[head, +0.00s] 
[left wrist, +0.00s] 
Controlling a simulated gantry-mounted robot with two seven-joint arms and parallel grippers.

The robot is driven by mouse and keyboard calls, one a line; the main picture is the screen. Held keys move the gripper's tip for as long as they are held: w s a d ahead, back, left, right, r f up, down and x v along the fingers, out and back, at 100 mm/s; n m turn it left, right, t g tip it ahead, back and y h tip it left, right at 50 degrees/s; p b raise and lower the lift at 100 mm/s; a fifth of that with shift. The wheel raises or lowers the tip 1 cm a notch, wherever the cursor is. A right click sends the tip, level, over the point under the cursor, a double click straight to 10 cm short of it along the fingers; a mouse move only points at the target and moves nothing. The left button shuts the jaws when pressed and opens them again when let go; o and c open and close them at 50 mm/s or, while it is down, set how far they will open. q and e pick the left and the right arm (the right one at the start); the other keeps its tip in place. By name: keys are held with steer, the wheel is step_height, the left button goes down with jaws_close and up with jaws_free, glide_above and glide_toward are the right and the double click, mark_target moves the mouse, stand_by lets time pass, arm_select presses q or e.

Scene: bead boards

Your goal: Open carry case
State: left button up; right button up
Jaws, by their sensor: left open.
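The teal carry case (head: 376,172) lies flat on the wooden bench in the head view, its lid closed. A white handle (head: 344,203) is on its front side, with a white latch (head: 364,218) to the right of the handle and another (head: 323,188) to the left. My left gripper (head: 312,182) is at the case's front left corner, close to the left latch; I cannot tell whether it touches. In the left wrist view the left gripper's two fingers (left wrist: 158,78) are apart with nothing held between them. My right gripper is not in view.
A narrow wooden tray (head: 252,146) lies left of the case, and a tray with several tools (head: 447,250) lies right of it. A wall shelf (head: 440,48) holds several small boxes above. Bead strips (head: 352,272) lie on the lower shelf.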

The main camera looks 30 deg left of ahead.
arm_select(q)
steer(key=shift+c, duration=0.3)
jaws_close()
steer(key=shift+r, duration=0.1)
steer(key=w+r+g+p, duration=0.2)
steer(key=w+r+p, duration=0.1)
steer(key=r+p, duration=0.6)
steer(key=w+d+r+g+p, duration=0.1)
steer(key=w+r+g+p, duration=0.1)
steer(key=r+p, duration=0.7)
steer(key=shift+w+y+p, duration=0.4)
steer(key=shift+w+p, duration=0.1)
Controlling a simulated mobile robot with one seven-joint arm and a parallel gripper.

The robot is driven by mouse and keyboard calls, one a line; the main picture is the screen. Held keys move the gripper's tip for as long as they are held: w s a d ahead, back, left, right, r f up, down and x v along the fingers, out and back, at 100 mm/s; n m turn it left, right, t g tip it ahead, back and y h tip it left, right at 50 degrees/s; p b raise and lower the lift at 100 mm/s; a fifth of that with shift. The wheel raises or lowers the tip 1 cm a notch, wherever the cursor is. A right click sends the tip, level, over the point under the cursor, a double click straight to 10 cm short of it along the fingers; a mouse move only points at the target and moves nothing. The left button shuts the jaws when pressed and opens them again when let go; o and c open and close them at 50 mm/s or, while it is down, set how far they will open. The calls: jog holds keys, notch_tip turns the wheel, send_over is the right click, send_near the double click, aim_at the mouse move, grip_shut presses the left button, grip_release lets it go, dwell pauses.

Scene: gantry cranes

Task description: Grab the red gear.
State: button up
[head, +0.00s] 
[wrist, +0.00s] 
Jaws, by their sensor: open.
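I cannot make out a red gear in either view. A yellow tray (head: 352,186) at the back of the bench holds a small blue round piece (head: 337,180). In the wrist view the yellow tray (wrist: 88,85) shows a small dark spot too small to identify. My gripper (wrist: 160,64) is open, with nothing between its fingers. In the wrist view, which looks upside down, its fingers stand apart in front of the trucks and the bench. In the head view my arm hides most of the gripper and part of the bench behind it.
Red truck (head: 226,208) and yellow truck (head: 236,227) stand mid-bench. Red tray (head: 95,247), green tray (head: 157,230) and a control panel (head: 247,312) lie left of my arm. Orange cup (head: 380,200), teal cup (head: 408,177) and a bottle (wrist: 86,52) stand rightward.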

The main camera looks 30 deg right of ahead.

┄┄┄┄┄┄

=== Task details ===
From the entries above, collect every line with the string "parallel" in it.

=== Exercise solution ===
Controlling a simulated gantry-mounted robot with two seven-joint arms and parallel grippers.
Controlling a simulated mobile robot with one seven-joint arm and a parallel gripper.

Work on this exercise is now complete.